Our “Day in the Life” blog series, launched in early 2024, shines a spotlight on the people who make Education Analytics (EA) a great place to work. During the past year, we've had the privilege of featuring team members from numerous departments, including Analyst, Business Strategy, Engineering, Implementation & Services, Information Technology (IT), Product, and Research teams. This series celebrates their unique contributions and the meaningful work they do every day to drive our mission forward.
To wrap up 2025, we wanted to do a short recap of the year in “Day in the Life” blogs!
January 2025 – IT Manager Mark Stokosa
What interested you in working at EA?
More than anything else, EA’s mission brought me on board here. I had been working as a Linux and Unix Systems Administrator for more than twenty years for several different companies. Something they all had in common for me was that I was so distant from what those companies did as a service or product for their customers that I never really became invested in the overall company's success beyond doing well for myself and for my immediate team. Here, EA’s mission is never far from my mind. I come from many teachers, administrators, and supporters of education in my extended family, and I have often reflected that, if I hadn’t chosen IT as a career, I would be in education.
March 2025 – Senior Business Development Coordinator Kate Marquez-Sweeney
What is the most rewarding aspect of your role?
One of the most rewarding aspects of my role is seeing an initial opportunity evolve into a formal project that directly supports education agencies. Watching something move through the pipeline—from an inquiry or proposal to an active partnership—is incredibly fulfilling. Our team plays a key role in keeping EA’s business growing, which in turn allows our talented engineers, researchers, and analysts to do what they do best: building impactful data solutions that help students and educators. Being part of that process and seeing our work come to life makes this role very meaningful.
April 2025 – Principal Researcher Michael Christian
What is your favorite project that you’ve worked on at EA?

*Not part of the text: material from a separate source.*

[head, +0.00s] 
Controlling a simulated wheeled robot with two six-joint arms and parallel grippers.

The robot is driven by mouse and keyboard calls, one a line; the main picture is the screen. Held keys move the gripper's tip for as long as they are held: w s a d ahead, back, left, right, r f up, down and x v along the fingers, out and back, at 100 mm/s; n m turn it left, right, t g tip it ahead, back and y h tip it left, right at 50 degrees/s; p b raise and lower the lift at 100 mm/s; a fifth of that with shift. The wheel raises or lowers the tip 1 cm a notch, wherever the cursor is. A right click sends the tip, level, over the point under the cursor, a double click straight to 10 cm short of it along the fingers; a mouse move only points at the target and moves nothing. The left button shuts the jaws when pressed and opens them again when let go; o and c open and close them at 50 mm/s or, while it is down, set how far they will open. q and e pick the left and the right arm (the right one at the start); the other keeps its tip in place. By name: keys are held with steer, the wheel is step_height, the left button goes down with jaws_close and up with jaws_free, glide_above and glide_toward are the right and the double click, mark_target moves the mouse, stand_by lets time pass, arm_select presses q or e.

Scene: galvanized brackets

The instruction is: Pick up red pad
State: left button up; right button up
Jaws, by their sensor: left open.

They're all great, but the absolute best ones are the ones in which the partner is seriously engaged. It can be a lot of work to be deeply collaborative in that way but it is so great to see the outcome of that work. We're fortunate that all of our growth partners have really smart, motivated people working for them who share the goal of developing and using high-quality metrics.
June 2025 – Services Delivery Lead Ruth Brandvik
If you had to choose a different team to work on at EA, which team would you pick and why?

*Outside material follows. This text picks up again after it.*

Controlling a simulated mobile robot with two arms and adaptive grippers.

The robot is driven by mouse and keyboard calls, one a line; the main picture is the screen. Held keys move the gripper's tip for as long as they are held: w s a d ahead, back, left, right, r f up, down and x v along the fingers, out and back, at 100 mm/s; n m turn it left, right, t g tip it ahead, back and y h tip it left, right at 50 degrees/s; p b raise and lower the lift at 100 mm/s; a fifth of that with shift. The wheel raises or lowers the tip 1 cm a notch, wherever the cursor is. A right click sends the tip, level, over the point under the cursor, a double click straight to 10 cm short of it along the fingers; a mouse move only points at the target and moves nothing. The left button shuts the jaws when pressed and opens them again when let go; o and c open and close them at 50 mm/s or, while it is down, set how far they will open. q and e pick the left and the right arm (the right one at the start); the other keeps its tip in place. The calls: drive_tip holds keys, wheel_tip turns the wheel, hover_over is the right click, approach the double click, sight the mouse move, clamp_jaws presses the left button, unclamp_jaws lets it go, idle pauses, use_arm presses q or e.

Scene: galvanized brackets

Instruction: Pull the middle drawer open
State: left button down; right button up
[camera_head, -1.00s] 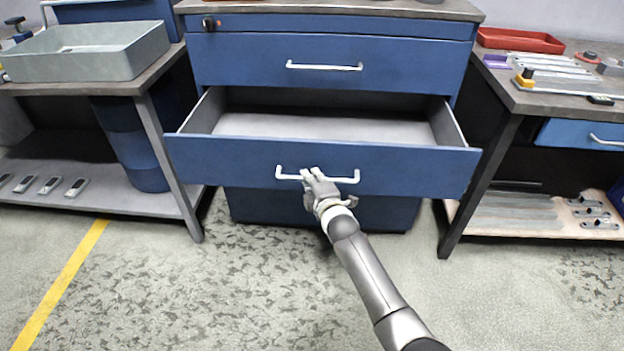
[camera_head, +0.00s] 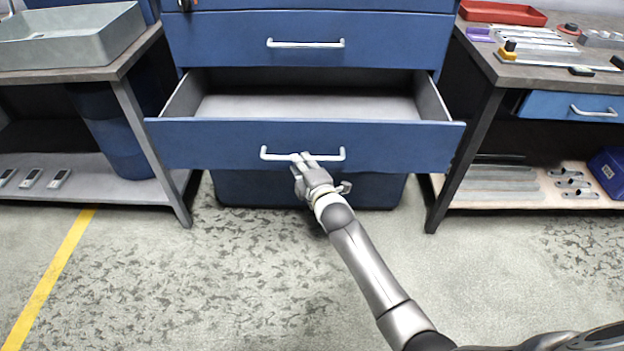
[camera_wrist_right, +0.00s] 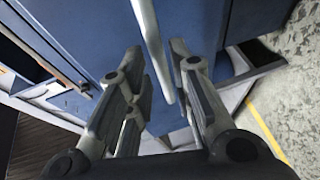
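The middle drawer (camera_head: 220,146) of the blue cabinet is pulled well out, with its grey, empty inside showing. Its pale bar handle (camera_head: 330,156) is on the front panel. My right gripper (camera_head: 303,160) is at the middle of this handle. In the right wrist view the two fingers (camera_wrist_right: 154,52) are spread apart, with the handle (camera_wrist_right: 152,40) passing between them and a gap visible on either side. My left gripper is not in view.
The upper drawer (camera_head: 220,41) is shut. A bench with a grey tray (camera_head: 70,46) stands at left, and one with a red tray (camera_head: 503,12) at right. The floor (camera_head: 250,270) in front of the cabinet is clear.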

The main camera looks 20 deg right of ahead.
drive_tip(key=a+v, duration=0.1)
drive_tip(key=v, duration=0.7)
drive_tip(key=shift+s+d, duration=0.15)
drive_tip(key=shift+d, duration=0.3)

Probably Programs Operations. I love talking about processes and setting up systems and structures so that people are able to work more efficiently and easily. I have a fundamental drive to organize everything, although you wouldn’t know it by looking at my sock drawer.
July 2025 – Senior Software Engineer Bjorn Hauge
What skills do you possess that you find helpful in your role?
Creativity and flexibility are the most important skills for me. If you design the right system for the problem, the pieces come together easily. If you design it poorly, almost no amount of glue can hold them together. Design is a very creative and unstructured process.
Without a doubt, the most rewarding part of my role is the people I get to work with — both within my immediate team and the broader EA staff and leadership. I’ve never worked at an organization where so many people are not only incredibly capable and thoughtful, but also deeply mission-driven. It’s inspiring to collaborate with folks who care so much about doing meaningful work, and who bring both heart and rigor to everything they do. Being part of a community like that makes the work feel purposeful and energizing every day.
I started at EA as an intern while I was in college at the University of Wisconsin-Madison. I was an Economics major with an interest in technical work, but I was always motivated to do something with a positive mission. I really wasn’t sure what that role was or if it existed, and I was really excited to find it at EA! I have stayed all these years because EA continues to grow and evolve while providing me (and my colleagues) with the opportunity and support to grow and evolve alongside the organization. I started at EA as an entry-level Research Analyst and since then, I’ve received so many opportunities to learn and expand upon my professional and technical skills. During my time at EA, I’ve had the opportunity to grow in my analytical skills, become a people manager, guide the development of Business Intelligence (BI) work, and pivot to product management.
December 2025 – Senior Research Analyst Kayla Bollinger
What is the most rewarding aspect of your role?
I get the most reward out of taking a complex or time-consuming process and transforming it into something simple and fast. Usually, this work is me fighting entropy—a buildup of inefficiencies or gaps of understanding that alone seem negligible but together hinder a process from scaling. I enjoy the slowness of it. It often requires many iterations, gradually whittling a process down to its essentials. By the end, I’ve hopefully landed on a process that is intuitive and fast, prime for another analyst to continue building on top of it.